Der Parkopedia Availability Modelling Process nutzt viele verschiedene Datenquellen für eine möglichst umfassende Analyse. Anhand dieser Grundlage lassen sich mit Machine-Learning-Modellen Vorhersagen erstellen. (Bild: Parkopedia)

Bei Parkopedia wird dieser Ansatz dadurch ergänzt, dass bei Erhebungen vor Ort Daten überprüft und gegebenenfalls ergänzt werden. Dieses Vorgehen kommt sowohl bei bereits im System vorhandenen Örtlichkeiten als auch bei neuen Parkplätzen zur Anwendung. Die Erhebungen sind darauf ausgelegt, statische Daten im nötigen Detaillierungsgrad zu erfassen und in ein einheitliches Format zu bringen, das globale Standards garantiert. Bei diesen statischen Daten handelt es sich um Informationen, die sich nie oder selten ändern, also etwa Namen von Straßen, deren geographische Position oder die Anzahl der Parkplätze, um so für jeden Standort über 80 Attribute zu erfassen. Außerdem liefern die Surveys eine genaue Zustandsbeschreibung zu einem fixen Zeitpunkt, was eine Überprüfung und weitere Verfeinerung der Vorhersagen ermöglicht.

Im Vergleich zeigt sich, dass die Genauigkeit der kombinierten Daten bis zu zweimal besser ist als bei reinen Transaktionsdaten. Zählt man aber die Transaktionsdaten noch zur Kombination der anderen Daten hinzu, lässt sich die Genauigkeit um weitere 15 bis 20 Prozent steigern.

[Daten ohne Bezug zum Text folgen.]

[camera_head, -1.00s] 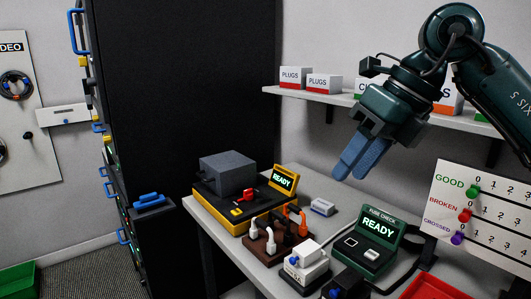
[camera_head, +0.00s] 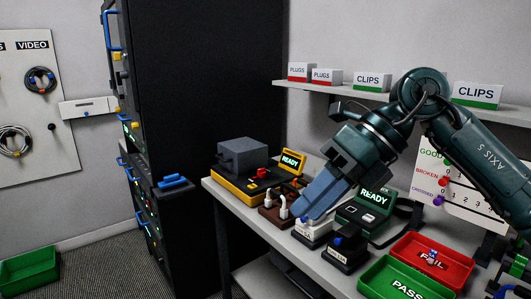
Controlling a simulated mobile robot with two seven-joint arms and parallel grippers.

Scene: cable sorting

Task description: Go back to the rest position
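My right arm comes in from the right, and my right gripper (camera_head: 305,216) points down and left over the workbench. Its blue fingers lie together with no gap showing, and nothing shows between them. The fingertips are in front of the white and dark devices on the bench and partly hide them. I cannot tell how high above them the tips are. My left gripper is not in view.
The green READY checker (camera_head: 366,218) stands close to the gripper. A red FAIL tray (camera_head: 462,277) with a small blue-and-white item and a green PASS tray (camera_head: 374,289) lie at front right. A yellow-based tester (camera_head: 240,192) stands left. A shelf (camera_head: 300,86) with boxes is behind.

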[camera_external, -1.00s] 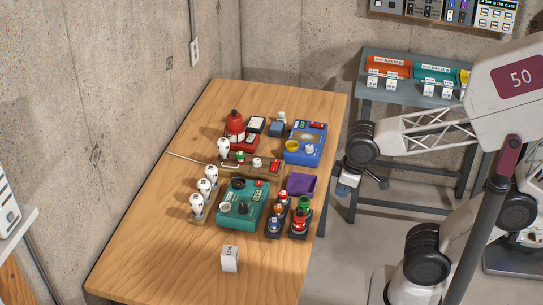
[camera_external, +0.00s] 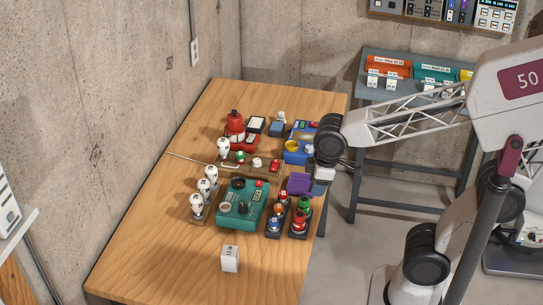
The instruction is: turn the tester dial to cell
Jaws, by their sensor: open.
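A teal box (camera_external: 234,217) with dark round knobs and a red part on top sits on the wooden table. A blue box (camera_external: 293,158) with a yellow round part (camera_external: 292,146) stands farther back near the right edge, partly hidden by my arm. Which of them is the tester I cannot tell, and dial markings are too small to read. My gripper (camera_external: 321,188) is open, at the table's right edge, right of a purple tray (camera_external: 299,183) and apart from both boxes. Its fingers are small and hard to make out.
White bulbs (camera_external: 204,187) stand in a row left of the teal box. Small coloured parts in dark holders (camera_external: 299,222) stand to its right. A red device (camera_external: 236,128) is at the back. A white labelled block (camera_external: 230,259) stands in front; the near table is clear.

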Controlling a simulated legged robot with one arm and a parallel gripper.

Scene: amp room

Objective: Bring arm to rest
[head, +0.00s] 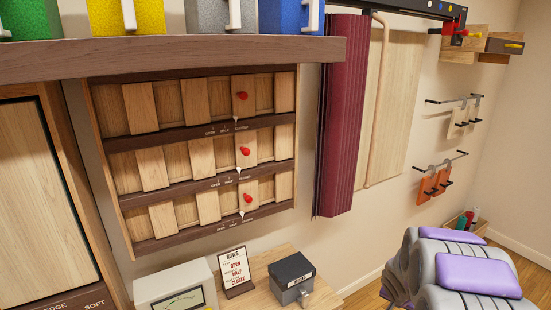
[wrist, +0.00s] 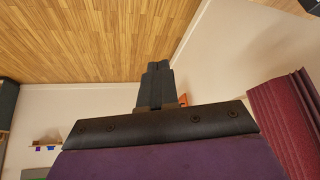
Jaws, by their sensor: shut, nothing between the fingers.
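My gripper (wrist: 157,84) shows in the wrist view as two dark fingers side by side, shut with nothing between them. Behind the fingers is the dark, bolted edge and purple body of my own wrist. The fingers touch nothing that I can see; wood floor and pale wall lie beyond them. In the head view, grey and purple rounded parts of my own body fill the bottom right corner. I cannot make out the fingers there.
A slatted wooden panel (head: 170,162) with red knobs hangs on the wall, beside a maroon curtain (head: 340,115). Below stand a small sign (head: 235,271) and a dark grey box (head: 291,278) on a wooden top. Orange and wooden pieces hang on hooks at right.

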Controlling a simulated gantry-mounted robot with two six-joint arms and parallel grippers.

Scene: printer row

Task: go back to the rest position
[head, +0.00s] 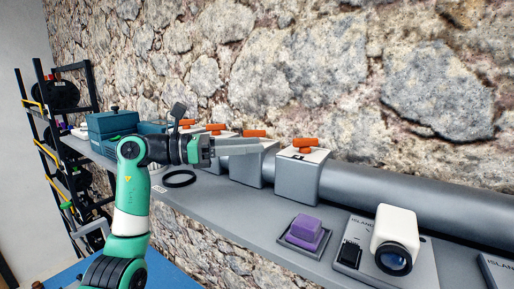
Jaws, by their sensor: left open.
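My left arm comes up from the lower left in the head view. Its gripper (236,147) points right and is open, with nothing seen between the fingers. It is above the grey shelf (240,202), in front of the grey boxes with orange handles. From this angle I cannot tell how far the fingers are from the boxes behind. My right gripper is not in the view.
A purple block (305,229) sits on a dark pad. A white device with a dark lens (397,236) stands on a plate at the right. A black ring (180,179) lies on the shelf. Teal boxes (112,123) and a black rack stand left. A stone wall rises behind.

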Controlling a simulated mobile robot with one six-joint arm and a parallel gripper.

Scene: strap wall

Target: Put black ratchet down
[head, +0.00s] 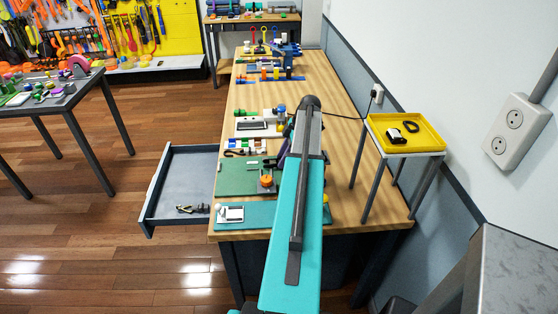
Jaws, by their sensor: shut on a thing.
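My teal arm reaches forward over the workbench and hides the middle of it. My gripper does not show; it is hidden behind the arm's far end. I cannot make out a black ratchet for certain. A small black-and-white item (395,135) and a black loop (411,127) lie in the yellow tray (425,145) on a small stand at the right. A dark metallic item (192,208) lies in the open grey drawer (180,175) at the left.
The wooden workbench (345,190) has bare wood right of my arm. Green mats (235,180), a white-and-grey device (250,128) and several small parts line its left side. A second table (50,98) stands at the left. A wall is close on the right.

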Die Nutzung verschiedener Quellen und insbesondere von Fahrzeugsensorik erlaubt nicht nur die Erstellung von Quasi-Echtzeit-Vorhersagen, also statischen Abschätzungen der aktuellen Lage, sondern auch die Erstellung von Prädiktionen für zukünftige Parkverfügbarkeiten. Selbst ein Parkleitsystem auf der Basis von perfekt funktionierender stationärer Sensorik könnte dagegen immer nur ein Bild der Vergangenheit und damit der Lage vor einigen Minuten abgeben, als die Daten erhoben wurden.

Fazit

Zwischen der Entscheidung, einen bestimmten Ort anzufahren, und dem Parken liegt immer eine gewisse Zeitspanne. Im Extremfall kann diese sehr groß sein, zum Beispiel, wenn sich ein Fahrer vor seiner Abfahrt über Parkmöglichkeiten am Ziel informiert. Hier können leicht mehrere Stunden zwischen den beiden Ereignissen liegen, so dass Echtzeitdaten wenig nutzen. Aber auch für Fahrermit den modernsten Systemen im Auto ist dieses Problem nicht aus der Welt. Nähert sich dieser Fahrer seinem Ziel und möchte in ein Parkhaus fahren, muss sein System wissen, wo sich zur Ankunftszeit freie Plätze befinden werden, um die optimale Route zu errechnen.

Vorhersagen werden nie allesamt eintreffen, das liegt in ihrer Natur und ist auch beim Parken nicht anders. Allerdings bieten die vielen verschiedenen Quellen und Analysemethoden, die in die Vorhersagen einfließen, wesentlich bessere Möglichkeiten, auf die Anforderungen der Realität zu reagieren, als es die bloße Wiedergabe von – oftmals fehlerhaften – Sensordaten zu einem Zeitpunkt X kann. Die Kombination aus historischen Daten zum Füllgrad einzelner Parkhäuser und aktueller Daten zum Parkdruck und dessen erwarteter Entwicklung liefern dem Fahrer die notwendige Information, um die besten Parkentscheidungen treffen zu können.

Hans-Hendrik Puvogel

(Bild: Parkopedia)
COO von Parkopedia

(av)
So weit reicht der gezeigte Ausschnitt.